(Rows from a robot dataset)

··········

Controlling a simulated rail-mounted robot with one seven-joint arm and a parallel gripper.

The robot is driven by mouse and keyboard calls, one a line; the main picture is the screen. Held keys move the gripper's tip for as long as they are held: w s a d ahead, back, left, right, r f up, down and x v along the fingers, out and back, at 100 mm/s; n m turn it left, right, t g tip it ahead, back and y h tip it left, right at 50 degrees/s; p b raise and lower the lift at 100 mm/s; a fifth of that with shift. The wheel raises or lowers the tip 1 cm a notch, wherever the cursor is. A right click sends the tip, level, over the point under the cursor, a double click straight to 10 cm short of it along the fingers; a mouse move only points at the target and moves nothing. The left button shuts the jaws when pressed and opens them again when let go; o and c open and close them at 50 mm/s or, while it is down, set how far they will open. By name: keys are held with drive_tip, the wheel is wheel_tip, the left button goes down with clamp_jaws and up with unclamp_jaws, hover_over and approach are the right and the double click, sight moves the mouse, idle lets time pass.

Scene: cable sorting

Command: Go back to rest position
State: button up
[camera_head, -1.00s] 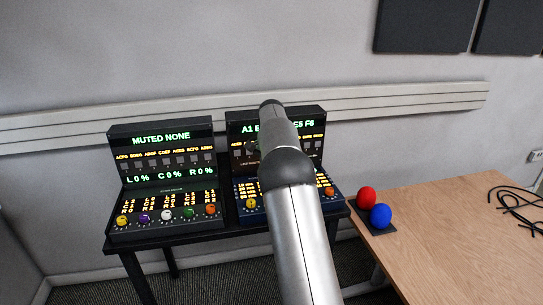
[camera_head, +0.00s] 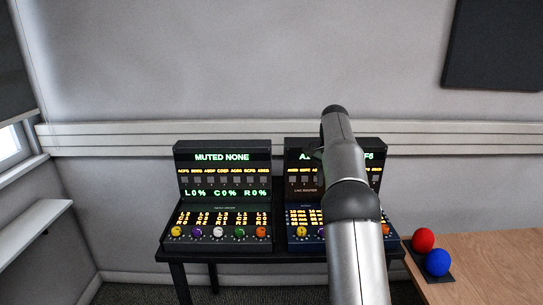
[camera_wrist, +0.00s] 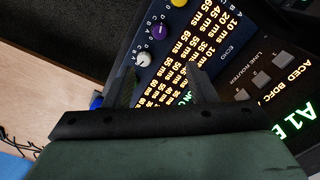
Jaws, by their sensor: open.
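My arm (camera_head: 352,195) stands in front of the right console (camera_head: 377,151) in the head view and hides its middle. My gripper's fingers are mostly hidden behind the arm there. In the wrist view my gripper (camera_wrist: 165,82) shows two dark fingers spread apart with nothing between them. Beyond them lies the right console (camera_wrist: 228,48), seen tilted, with its lit "ms" labels, "ECHO" and "LINE ROUTER" lettering, and knobs. I cannot tell the exact gap between the fingers and the panel.
The left console (camera_head: 222,146) reads "MUTED NONE". Both consoles stand on a black table (camera_head: 168,256). A wooden table (camera_head: 500,262) at right holds a red ball (camera_head: 423,240) and a blue ball (camera_head: 437,262) on a dark base. A ledge (camera_head: 35,225) and window are at left.

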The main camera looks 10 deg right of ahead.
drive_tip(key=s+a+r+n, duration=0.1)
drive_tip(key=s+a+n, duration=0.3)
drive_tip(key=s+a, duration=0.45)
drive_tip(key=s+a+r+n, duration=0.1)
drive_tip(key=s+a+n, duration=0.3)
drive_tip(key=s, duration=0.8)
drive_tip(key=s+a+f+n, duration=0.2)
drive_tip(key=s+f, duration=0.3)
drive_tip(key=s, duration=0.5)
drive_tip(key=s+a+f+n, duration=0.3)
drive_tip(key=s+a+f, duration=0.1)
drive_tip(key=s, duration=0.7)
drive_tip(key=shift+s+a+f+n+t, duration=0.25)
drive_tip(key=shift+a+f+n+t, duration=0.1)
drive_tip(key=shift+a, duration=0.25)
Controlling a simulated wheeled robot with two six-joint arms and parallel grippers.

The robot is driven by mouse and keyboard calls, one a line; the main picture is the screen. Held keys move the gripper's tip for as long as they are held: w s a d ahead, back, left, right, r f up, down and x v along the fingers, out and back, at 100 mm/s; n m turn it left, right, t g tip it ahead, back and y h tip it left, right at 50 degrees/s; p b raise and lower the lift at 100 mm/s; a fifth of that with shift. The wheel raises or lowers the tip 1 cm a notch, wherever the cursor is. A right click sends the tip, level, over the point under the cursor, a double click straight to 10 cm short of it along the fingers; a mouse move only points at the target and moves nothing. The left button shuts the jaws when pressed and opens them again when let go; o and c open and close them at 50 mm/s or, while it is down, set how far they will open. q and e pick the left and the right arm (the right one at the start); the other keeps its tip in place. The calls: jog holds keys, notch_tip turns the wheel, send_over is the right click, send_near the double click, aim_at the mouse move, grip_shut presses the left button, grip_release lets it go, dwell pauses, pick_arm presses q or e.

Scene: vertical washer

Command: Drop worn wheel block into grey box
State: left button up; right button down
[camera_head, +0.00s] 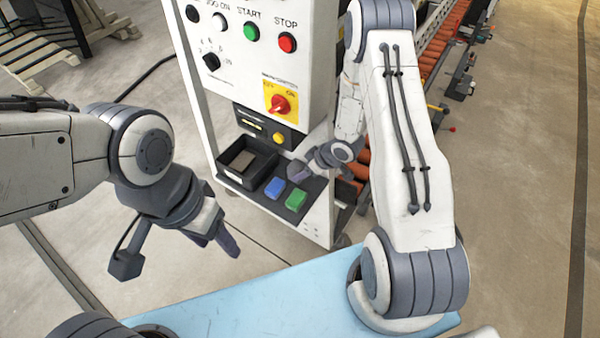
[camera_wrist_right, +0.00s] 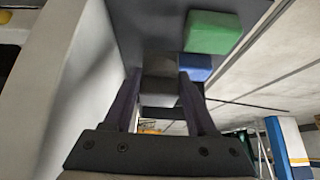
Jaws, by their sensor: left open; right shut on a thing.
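My right gripper (camera_wrist_right: 160,100) is shut on a grey block, the worn wheel block (camera_wrist_right: 160,78), which sits between its two fingers in the right wrist view. In the head view the right gripper (camera_head: 298,170) is at the machine's shelf, just above and behind the green block; the held block is not clear there. The dark grey box (camera_head: 228,176) stands on the shelf to the left of this gripper, with a paler grey-brown area inside. My left gripper (camera_head: 222,240) is open, empty and away from the shelf, pointing down over the floor.
A blue block (camera_head: 275,187) and a green block (camera_head: 296,199) lie on the shelf between box and shelf edge. The control panel (camera_head: 245,60) with buttons and a red switch rises above. A light blue surface (camera_head: 260,300) is in front; an orange roller conveyor (camera_head: 440,50) is behind.

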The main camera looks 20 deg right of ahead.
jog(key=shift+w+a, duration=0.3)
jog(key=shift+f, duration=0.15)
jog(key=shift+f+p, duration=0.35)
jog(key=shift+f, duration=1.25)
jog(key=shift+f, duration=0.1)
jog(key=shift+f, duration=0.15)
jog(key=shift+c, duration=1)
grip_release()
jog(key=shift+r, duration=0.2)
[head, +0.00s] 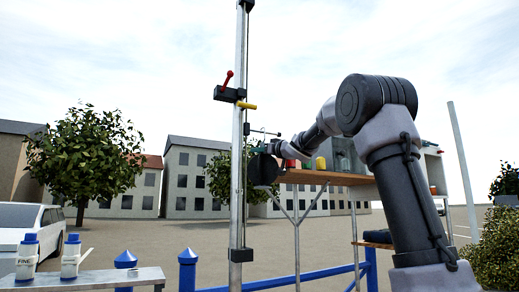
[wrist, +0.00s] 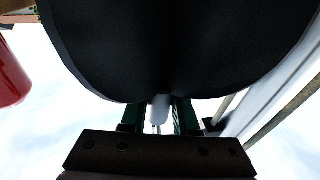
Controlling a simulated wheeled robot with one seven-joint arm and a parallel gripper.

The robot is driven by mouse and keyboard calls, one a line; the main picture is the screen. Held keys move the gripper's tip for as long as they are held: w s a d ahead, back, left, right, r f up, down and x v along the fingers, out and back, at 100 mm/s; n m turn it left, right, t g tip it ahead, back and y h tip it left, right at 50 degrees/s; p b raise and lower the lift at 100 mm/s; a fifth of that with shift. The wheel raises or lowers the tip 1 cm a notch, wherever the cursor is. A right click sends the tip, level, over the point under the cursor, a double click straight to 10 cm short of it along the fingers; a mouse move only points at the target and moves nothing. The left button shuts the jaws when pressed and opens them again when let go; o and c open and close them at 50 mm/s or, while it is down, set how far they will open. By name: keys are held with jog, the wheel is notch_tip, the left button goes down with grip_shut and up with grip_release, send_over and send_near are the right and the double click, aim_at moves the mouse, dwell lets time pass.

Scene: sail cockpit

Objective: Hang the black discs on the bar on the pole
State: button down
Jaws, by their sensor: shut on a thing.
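A black disc (head: 262,171) is beside the metal pole (head: 237,160) in the head view, at its right edge. The same disc (wrist: 165,50) fills the top of the wrist view. My gripper (head: 274,149) is shut on the disc's edge; its green fingers (wrist: 158,108) show below the disc in the wrist view. A thin bar (head: 265,132) sticks out to the right from the pole, a little above the disc. The disc looks apart from the bar. I cannot tell the depth between disc and pole. Only one disc is clearly visible.
A black clamp (head: 229,94) with a red lever and a yellow peg sits higher on the pole. A wooden shelf (head: 325,178) with a red can and a yellow item stands behind my arm. A blue railing (head: 320,274) runs low. White bottles (head: 71,256) stand on a left ledge.

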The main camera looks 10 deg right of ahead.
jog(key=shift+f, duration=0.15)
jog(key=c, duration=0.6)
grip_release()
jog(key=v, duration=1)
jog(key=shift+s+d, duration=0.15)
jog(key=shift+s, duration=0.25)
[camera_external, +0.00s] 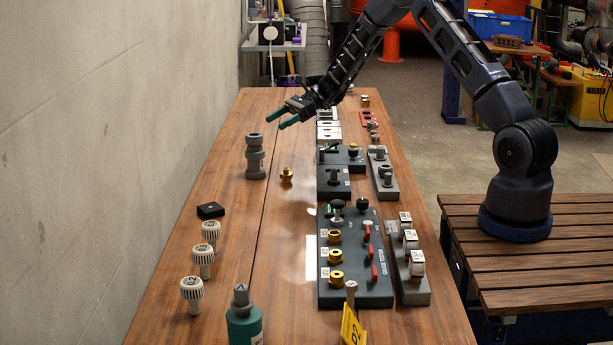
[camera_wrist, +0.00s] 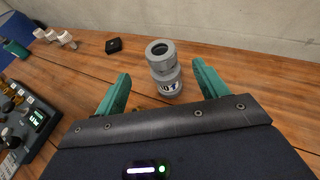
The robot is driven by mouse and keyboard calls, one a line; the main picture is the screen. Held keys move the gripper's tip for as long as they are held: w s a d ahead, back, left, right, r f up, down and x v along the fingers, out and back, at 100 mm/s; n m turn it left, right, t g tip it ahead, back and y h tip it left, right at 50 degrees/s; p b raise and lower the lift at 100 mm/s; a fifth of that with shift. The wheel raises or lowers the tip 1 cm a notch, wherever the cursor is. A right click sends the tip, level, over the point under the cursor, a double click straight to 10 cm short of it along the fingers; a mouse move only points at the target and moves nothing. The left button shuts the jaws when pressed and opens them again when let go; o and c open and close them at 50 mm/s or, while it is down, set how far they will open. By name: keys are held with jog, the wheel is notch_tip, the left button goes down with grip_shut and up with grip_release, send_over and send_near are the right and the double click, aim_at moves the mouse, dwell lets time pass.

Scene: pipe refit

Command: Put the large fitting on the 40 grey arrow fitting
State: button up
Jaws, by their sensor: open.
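A grey fitting stack (camera_external: 256,158) stands upright on the table, left of the plank seam. It has a wide ringed upper part with an open round top and a lower part below it. In the wrist view the upper grey part (camera_wrist: 160,57) sits in line on the lower grey part (camera_wrist: 168,88), which has a white label with dark marks that look like 40. I cannot tell exactly where one piece ends. My gripper (camera_external: 282,118) is open, its teal fingers apart and empty, above and just right of the stack. In the wrist view the stack shows beyond the fingertips, between them.
A small brass fitting (camera_external: 286,176) stands right of the stack. A black block (camera_external: 210,211), several ribbed white knobs (camera_external: 203,262) and a teal bottle (camera_external: 243,325) are nearer. A dark valve panel (camera_external: 352,290) and grey racks line the right. The wall (camera_external: 110,130) bounds the left.

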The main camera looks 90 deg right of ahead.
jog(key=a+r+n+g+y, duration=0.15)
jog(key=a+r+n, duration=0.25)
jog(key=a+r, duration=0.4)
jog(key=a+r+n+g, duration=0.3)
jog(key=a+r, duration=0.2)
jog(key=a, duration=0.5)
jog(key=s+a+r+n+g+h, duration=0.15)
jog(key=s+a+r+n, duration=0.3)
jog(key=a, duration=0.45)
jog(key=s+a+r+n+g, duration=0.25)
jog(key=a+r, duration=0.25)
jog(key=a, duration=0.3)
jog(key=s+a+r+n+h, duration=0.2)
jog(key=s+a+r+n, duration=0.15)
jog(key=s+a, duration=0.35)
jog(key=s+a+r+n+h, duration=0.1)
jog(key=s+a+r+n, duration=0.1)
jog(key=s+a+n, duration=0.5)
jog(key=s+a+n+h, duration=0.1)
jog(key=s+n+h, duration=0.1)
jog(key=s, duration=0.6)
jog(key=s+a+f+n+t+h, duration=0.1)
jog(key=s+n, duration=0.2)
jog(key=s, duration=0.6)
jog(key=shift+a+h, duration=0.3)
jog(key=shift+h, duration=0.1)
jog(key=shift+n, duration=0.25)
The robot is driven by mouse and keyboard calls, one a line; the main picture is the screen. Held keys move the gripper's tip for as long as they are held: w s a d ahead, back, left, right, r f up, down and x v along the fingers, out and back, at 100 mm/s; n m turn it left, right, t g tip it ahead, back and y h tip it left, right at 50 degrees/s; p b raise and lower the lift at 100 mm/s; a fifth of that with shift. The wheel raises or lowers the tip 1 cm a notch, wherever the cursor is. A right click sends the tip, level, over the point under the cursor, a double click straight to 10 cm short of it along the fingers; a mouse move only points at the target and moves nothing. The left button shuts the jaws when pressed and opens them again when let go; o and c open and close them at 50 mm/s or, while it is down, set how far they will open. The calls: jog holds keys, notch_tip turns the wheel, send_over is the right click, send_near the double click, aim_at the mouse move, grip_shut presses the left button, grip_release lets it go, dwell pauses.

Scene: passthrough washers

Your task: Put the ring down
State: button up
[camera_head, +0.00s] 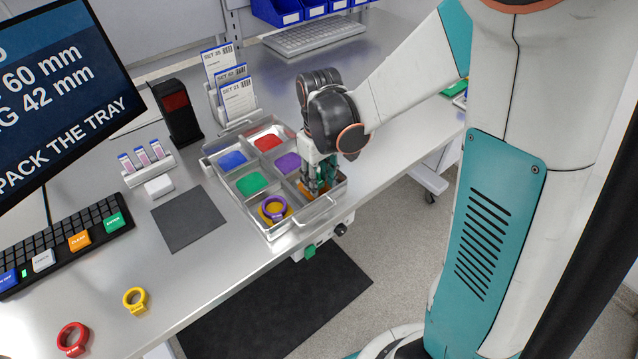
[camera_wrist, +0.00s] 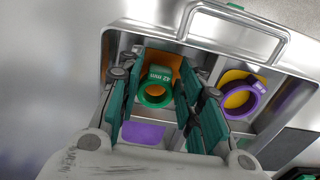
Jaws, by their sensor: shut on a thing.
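My gripper (camera_head: 318,183) reaches down into the near right compartment of the metal tray (camera_head: 207,163). It is shut on a green ring (camera_wrist: 158,101) marked 42 mm, which the wrist view shows between the fingers. An orange pad (camera_wrist: 165,57) lies beneath and beyond the ring in that compartment; its edge also shows in the head view (camera_head: 306,194). I cannot tell whether the ring touches the pad. In the head view the fingers hide the green ring. A purple ring (camera_head: 266,203) lies on the yellow pad in the neighbouring compartment.
Other compartments show blue (camera_head: 232,160), red (camera_head: 268,142), green (camera_head: 251,183) and purple (camera_head: 287,162) pads, without rings. A red ring (camera_head: 73,338) and a yellow ring (camera_head: 135,300) lie on the table. Cards (camera_head: 238,97) stand behind the tray. The tray has raised walls and handles.

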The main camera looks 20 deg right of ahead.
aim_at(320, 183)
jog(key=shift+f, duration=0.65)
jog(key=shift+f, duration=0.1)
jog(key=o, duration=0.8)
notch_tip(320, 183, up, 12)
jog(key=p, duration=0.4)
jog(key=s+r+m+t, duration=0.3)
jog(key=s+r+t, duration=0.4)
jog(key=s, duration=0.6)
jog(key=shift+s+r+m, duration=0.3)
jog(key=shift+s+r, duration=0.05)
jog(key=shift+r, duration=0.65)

··········

## Goal of the exercise
Return all the lines that contain the string "Scene".

## Finished task
Scene: cable sorting
Scene: vertical washer
Scene: sail cockpit
Scene: pipe refit
Scene: passthrough washers

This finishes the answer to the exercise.